[RECORDS FOR THIS EXERCISE start]
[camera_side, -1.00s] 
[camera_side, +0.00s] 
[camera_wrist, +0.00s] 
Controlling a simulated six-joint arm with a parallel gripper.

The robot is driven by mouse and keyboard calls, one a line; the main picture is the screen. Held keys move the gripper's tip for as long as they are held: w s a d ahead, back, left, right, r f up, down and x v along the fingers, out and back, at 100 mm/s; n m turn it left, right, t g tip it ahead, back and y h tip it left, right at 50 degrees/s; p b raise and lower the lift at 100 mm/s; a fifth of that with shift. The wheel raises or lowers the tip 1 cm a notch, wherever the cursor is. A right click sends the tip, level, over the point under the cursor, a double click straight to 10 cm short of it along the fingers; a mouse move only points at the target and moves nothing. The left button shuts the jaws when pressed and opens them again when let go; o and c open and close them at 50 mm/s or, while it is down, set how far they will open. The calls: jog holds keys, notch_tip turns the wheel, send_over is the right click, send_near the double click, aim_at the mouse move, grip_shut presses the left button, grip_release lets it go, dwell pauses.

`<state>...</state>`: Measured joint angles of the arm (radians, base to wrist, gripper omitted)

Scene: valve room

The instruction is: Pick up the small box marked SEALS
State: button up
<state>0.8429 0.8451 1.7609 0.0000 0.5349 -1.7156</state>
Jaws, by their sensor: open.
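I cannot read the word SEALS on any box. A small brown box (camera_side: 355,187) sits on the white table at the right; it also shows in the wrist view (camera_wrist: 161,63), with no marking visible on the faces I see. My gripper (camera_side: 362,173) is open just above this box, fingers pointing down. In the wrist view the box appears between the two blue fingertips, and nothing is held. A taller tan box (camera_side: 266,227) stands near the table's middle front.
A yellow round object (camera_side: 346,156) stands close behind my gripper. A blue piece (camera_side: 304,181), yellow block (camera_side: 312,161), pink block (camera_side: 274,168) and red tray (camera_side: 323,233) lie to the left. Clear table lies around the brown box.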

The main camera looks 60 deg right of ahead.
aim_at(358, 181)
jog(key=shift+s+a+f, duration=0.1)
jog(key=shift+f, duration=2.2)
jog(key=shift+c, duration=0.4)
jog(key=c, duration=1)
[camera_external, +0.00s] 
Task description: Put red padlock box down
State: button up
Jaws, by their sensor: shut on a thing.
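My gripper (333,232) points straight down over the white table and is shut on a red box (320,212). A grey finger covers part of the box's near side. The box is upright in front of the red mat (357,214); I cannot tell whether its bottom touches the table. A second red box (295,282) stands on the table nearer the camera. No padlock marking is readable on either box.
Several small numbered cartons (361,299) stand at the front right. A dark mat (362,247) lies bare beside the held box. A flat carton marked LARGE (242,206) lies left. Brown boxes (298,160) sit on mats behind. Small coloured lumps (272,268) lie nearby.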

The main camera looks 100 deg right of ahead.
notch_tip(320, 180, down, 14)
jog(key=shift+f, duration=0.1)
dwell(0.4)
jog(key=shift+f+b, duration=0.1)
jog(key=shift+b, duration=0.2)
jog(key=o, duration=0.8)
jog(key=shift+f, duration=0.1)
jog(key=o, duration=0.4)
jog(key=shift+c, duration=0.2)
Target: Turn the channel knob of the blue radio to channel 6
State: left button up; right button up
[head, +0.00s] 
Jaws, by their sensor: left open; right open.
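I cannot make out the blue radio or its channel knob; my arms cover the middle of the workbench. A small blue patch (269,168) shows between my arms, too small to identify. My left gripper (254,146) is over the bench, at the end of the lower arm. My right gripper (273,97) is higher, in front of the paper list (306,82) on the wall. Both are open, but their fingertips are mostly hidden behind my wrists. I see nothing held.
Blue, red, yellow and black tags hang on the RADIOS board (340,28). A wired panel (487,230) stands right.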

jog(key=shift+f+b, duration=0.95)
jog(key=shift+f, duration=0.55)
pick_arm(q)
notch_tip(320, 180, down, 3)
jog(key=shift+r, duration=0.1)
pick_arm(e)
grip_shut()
[RECORDS FOR THIS EXERCISE end]
THE TASK
The lines to extract from the data above begin with the line containing "The instruction is: Pick" and end with the line containing "<state>0.8429 0.8451 1.7609". Extract them exactly, including both.

SOLUTION FOR THIS PROBLEM
The instruction is: Pick up the small box marked SEALS
State: button up
<state>0.8429 0.8451 1.7609 0.0000 0.5349 -1.7156</state>

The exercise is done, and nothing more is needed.